Work to complete |
Only those lines running from the line that contains "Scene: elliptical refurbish" through the end of the material are to be written out, each exactly as shown.

Data segment |
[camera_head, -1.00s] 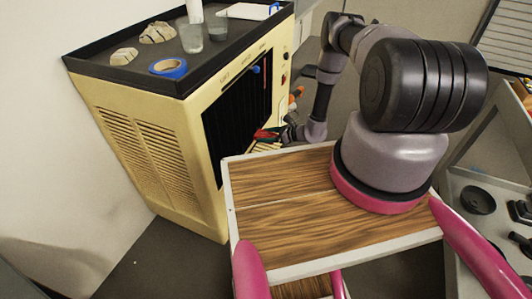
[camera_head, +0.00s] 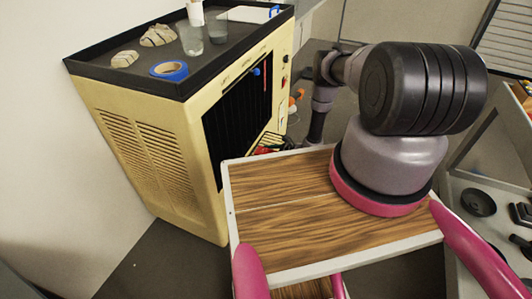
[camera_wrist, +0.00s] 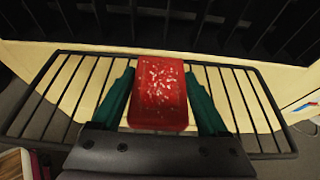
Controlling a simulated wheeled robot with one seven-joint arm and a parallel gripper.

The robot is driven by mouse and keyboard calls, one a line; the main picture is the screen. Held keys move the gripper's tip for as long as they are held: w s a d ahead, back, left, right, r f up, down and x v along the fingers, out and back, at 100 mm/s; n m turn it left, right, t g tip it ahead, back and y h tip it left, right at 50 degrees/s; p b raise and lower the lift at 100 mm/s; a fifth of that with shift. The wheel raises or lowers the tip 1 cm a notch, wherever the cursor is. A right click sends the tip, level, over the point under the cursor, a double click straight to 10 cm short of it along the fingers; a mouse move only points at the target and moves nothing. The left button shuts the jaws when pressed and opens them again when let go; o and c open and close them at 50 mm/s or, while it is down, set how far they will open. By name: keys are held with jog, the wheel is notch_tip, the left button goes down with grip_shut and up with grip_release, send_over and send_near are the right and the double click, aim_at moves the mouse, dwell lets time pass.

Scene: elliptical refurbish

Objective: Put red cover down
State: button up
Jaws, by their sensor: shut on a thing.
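The red cover (camera_wrist: 158,92) is a small red block-like piece with pale specks on its top. My gripper (camera_wrist: 160,78) has green fingers on both sides of it and is shut on it. In the wrist view they are over a black barred rack (camera_wrist: 245,100) in front of the cream cooler's dark slatted opening. I cannot tell whether the cover touches the rack. In the head view a bit of red (camera_head: 266,150) shows beside the cooler (camera_head: 150,150), and my gripper is mostly hidden behind the wooden board.
The cooler's black top tray (camera_head: 120,78) holds blue tape (camera_head: 169,70), stones (camera_head: 158,36) and glasses (camera_head: 191,38). A white-edged wooden board (camera_head: 285,215) stands close in front. A grey shelf unit (camera_head: 480,205) is at the right.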

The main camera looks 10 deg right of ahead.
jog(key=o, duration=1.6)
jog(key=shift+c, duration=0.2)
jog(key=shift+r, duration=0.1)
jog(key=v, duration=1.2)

Task answer |
Scene: elliptical refurbish

Objective: Put red cover down
State: button up
Jaws, by their sensor: shut on a thing.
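The red cover (camera_wrist: 158,92) is a small red block-like piece with pale specks on its top. My gripper (camera_wrist: 160,78) has green fingers on both sides of it and is shut on it. In the wrist view they are over a black barred rack (camera_wrist: 245,100) in front of the cream cooler's dark slatted opening. I cannot tell whether the cover touches the rack. In the head view a bit of red (camera_head: 266,150) shows beside the cooler (camera_head: 150,150), and my gripper is mostly hidden behind the wooden board.
The cooler's black top tray (camera_head: 120,78) holds blue tape (camera_head: 169,70), stones (camera_head: 158,36) and glasses (camera_head: 191,38). A white-edged wooden board (camera_head: 285,215) stands close in front. A grey shelf unit (camera_head: 480,205) is at the right.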

The main camera looks 10 deg right of ahead.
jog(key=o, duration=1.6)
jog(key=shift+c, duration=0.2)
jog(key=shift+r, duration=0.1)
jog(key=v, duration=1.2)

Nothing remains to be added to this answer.